Ollie Quotes (Summer & Fall 2016 Edition)

O: Mama, please don't sing.
Me: Okay.
O: I like your voice, I just can't handle it right now.

O: I'm good at puzzles. How could I not be?

Me and Ollie yesterday on the way to breakfast so Doug could sleep in:
O: Mama, can I have a little sleep?
Me: Yes, of course. 
O: Okay. Remember, I sleep with my eyes open.

O: What is a humbo home?
Me: I'm sorry? I don't know.
O: Timon and Pumba don't live in the jungle, they live in a humbo home.
Me: How do you know it's a humbo home?
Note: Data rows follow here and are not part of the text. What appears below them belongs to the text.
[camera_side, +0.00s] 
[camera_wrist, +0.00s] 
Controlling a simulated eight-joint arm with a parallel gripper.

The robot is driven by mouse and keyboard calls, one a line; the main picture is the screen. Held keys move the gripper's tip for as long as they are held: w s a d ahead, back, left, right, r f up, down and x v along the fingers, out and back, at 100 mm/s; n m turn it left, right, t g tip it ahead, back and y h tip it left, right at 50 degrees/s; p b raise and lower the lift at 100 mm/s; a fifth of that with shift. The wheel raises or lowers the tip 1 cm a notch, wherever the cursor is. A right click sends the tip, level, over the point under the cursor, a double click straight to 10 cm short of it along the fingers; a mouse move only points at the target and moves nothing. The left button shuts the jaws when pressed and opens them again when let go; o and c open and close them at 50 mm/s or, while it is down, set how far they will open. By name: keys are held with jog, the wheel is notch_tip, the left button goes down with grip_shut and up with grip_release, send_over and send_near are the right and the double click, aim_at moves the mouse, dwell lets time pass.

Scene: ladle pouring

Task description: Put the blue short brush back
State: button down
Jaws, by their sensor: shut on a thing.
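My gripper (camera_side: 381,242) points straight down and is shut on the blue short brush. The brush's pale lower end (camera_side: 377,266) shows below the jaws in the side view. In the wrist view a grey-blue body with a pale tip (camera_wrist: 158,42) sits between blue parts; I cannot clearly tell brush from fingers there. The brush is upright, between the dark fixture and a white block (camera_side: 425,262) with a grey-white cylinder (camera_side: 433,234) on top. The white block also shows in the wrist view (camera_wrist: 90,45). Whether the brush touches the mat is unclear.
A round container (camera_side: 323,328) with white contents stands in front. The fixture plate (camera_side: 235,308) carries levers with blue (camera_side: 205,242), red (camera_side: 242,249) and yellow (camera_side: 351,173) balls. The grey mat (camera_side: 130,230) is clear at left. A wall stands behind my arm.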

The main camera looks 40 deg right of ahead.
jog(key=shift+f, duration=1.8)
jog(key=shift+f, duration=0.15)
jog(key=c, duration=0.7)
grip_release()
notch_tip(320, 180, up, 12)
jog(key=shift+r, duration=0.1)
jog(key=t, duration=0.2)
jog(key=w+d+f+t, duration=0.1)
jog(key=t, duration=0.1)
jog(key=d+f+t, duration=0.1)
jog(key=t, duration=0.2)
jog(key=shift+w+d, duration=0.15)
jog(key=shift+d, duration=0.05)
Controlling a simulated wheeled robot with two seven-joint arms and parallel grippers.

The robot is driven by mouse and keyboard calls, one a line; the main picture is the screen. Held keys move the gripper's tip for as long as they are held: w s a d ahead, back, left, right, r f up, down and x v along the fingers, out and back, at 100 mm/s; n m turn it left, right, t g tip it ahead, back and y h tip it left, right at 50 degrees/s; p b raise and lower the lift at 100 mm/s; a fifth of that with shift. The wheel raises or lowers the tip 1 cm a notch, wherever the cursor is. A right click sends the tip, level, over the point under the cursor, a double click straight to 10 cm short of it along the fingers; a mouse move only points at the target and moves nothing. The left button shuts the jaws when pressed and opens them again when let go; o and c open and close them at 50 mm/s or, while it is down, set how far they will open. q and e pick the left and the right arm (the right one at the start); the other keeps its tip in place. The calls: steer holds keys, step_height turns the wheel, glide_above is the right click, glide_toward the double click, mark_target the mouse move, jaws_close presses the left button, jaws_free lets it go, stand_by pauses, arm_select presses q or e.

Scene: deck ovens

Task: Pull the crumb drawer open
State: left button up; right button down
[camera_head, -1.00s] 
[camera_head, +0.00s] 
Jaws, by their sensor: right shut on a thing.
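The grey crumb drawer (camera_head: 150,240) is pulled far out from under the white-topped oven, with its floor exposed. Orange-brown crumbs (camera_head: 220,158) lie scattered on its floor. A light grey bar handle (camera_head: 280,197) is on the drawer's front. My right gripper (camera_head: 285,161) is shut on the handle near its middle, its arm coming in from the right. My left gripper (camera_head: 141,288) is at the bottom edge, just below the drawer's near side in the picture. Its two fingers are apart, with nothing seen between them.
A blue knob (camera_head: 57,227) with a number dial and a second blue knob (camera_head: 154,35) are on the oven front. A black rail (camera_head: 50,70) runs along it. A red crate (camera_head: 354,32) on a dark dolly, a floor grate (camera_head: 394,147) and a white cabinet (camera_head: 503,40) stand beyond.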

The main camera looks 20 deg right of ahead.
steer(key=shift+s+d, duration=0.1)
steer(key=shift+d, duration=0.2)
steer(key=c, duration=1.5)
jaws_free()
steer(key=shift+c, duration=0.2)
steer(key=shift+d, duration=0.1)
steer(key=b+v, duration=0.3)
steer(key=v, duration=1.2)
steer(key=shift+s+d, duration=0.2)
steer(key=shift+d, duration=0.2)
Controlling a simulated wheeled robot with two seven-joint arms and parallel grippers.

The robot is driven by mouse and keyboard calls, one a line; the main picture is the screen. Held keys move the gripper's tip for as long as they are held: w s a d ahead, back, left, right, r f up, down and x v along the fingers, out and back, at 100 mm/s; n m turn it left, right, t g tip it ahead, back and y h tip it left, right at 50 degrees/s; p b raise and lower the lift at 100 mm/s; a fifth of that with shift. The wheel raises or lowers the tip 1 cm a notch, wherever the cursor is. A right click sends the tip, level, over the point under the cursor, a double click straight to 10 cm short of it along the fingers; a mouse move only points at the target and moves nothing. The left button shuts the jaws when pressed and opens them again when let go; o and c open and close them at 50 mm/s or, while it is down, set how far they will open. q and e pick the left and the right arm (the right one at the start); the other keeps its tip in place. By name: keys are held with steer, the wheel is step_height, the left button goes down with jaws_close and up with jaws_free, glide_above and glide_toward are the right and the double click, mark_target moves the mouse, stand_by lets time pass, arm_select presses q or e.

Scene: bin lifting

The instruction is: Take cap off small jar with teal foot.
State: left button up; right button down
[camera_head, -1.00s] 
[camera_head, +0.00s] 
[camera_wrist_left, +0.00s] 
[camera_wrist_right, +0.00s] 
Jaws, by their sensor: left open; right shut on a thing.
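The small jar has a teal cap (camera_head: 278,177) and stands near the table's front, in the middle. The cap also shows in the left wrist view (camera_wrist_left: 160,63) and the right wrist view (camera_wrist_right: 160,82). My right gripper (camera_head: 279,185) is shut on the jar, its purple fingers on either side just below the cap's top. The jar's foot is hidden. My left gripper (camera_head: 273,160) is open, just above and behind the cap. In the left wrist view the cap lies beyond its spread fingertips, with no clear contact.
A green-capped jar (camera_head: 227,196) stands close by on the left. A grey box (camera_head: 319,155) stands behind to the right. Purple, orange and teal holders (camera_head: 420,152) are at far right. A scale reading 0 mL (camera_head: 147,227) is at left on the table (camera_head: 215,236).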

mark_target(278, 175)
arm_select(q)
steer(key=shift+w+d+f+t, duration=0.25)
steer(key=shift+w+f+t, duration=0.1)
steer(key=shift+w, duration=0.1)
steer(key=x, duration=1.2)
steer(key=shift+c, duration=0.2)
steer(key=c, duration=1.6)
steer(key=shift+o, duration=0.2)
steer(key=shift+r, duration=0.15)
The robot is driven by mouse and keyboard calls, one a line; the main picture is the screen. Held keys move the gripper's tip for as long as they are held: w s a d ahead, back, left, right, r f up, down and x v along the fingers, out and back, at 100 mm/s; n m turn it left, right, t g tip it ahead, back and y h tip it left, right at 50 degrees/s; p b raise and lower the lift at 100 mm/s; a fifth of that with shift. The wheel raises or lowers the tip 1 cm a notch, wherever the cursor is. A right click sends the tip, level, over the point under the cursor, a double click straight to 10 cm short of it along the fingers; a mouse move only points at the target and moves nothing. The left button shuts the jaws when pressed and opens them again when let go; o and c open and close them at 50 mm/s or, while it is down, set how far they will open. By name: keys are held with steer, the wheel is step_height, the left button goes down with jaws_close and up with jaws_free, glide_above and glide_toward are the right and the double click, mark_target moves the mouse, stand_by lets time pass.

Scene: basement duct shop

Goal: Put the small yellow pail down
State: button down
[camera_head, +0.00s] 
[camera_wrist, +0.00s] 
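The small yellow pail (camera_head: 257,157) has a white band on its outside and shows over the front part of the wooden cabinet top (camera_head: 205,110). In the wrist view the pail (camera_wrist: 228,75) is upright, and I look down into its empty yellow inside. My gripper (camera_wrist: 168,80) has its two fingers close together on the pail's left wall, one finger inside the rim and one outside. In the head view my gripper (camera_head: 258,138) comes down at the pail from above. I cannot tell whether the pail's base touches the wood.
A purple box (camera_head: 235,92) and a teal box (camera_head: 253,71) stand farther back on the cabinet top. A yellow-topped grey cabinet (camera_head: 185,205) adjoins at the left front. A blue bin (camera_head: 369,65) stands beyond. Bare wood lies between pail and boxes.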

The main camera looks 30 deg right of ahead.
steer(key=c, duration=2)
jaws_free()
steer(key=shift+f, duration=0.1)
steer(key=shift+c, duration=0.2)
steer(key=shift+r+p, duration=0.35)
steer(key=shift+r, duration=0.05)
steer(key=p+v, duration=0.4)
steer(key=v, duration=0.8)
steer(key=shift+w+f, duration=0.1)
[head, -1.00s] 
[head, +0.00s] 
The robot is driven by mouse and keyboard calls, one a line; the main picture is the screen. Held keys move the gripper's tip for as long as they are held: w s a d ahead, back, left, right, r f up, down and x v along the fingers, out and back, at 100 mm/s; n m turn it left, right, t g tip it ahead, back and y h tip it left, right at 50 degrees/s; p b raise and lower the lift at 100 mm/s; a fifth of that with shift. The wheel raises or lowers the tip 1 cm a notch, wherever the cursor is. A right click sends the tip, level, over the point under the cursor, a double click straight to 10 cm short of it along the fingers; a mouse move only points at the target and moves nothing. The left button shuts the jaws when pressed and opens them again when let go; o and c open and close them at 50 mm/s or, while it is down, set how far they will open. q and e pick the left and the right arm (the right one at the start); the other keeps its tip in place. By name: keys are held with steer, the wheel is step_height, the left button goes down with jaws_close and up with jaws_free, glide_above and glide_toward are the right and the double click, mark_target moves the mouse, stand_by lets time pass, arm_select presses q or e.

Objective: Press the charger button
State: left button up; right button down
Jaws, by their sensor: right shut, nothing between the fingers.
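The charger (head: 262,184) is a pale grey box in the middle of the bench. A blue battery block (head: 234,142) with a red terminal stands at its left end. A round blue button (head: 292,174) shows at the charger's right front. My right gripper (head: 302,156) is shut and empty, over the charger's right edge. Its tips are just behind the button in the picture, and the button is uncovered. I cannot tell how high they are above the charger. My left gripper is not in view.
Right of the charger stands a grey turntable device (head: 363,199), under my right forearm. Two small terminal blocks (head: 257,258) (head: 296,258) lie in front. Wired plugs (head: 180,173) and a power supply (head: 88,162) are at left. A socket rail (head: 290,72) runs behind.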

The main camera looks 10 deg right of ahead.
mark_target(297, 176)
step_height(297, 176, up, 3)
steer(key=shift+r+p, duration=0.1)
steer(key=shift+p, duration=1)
Wait, do you mean a humble home?
O: Yeah, they say, " Welcome to our humble home!"

O: I think I'm starting to get bear feet.
(Taking off his shoes and socks)

O: (Looking at People magazine): Mama, why are you reading girl comics?

O informed us he knew how to whip and nae-nae and gave us a presentation.  Next day, when asked what he was going to sing in music at Kindergarten, he said he'd sing the Whip and Nae-Nae song.  
Doug: I wouldn't lead with that one, Ollie,  You have deeper tracks.

Explaining the Alzheimer's Association Blondes v. Brunettes game when we returned home:
O: I watched blonde girls play football against dark-haired girls.  They were raising money for Mama's work, where they help people who eat other people's brains.

O: We can't throw things in the garbage because it will multifly the garbage.
Me: Yep, it'll multifly it.
O: Yeah, I know that word.

O: I put on my headphones so I can't hear you.
Me: (Talk softly)
O: Okay, I 'm going to take them off.  I want to hear you.  Your voice is beautiful.

Me: Put on your shoes.
O: No, Mama look!  I can just have on my foots!

O: Daddy gave me a vitamin and then you gave me a vitamin!  I'm going to do something special today!

O: Is the sun a big fire ball?
Me: Yep.
O: It fills my tummy with smoke and makes me sneeze like the whale in Pinocchio.

Me: Why do you have your sassy pants on?
O: I don't know WHY I have sassy pants!

O: Sneezes - Whoa!  I did NOT see that coming!

Me: Thank you for your help, Ollie.
O: Yeah, that's what friends are for.

O: I was a lucky bird yesterday when you cut my sandwich like a pizza.


O: And guess what?  Parker has 1 tooth out!  And he SHOWED it to me!


O:  And I know how to make a "R"!  Today is the happiest day.


O: (after reminding us of something): Did I just get you a remind?


O: (first try of gum): I think I'm a fan of gum now.


Aldi cashier: See you later, Alligator!

O to me: How did she know my name?

Kielyn gave Ollie a little planter that grows grass.  A week after planting, it was overflowing.

Me: Ollie, look!
O: What the-
Me: I know!
O: WE MADE GRASS!

Me: Ollie, come and look at the hail outside!

O: What the-HAIL!

Playing knights with Ollie:
Me: Please let down the drawbridge! I have news to share with the King!
O: What is it?
Me: The red sworded knight is coming and he will lay siege to all of your people!
O: Thank you. ...I have news to share with you too!
Me: What is it my Lord?
O: The King just farted!


O: I spelled Minnesota! I think I should be in first grade, I'm really good at this!


O: OK. So if some of the Beatles are in Heaven, do the rest live in the yellow submarine?


O: Look at my belly, Mama! It's so flat!
Me: Look at mine! It's flat, too!
O: No it's not, Mama. It has a little round to it.


After informing me that he couldn't go to church one day because they talk about God and that is so "booooring!!", I came up with this:

"Today I guess I can't go to church,"
Said little Oliver Maxwell Turk,
"The situation, Mom, is bad,
I stubbed my foot when I was mad,

I need a band-aid for my toe,
It's bleeding and we have far to go,
Plus, and you may think I'm a clod,
But all they talk about there is God."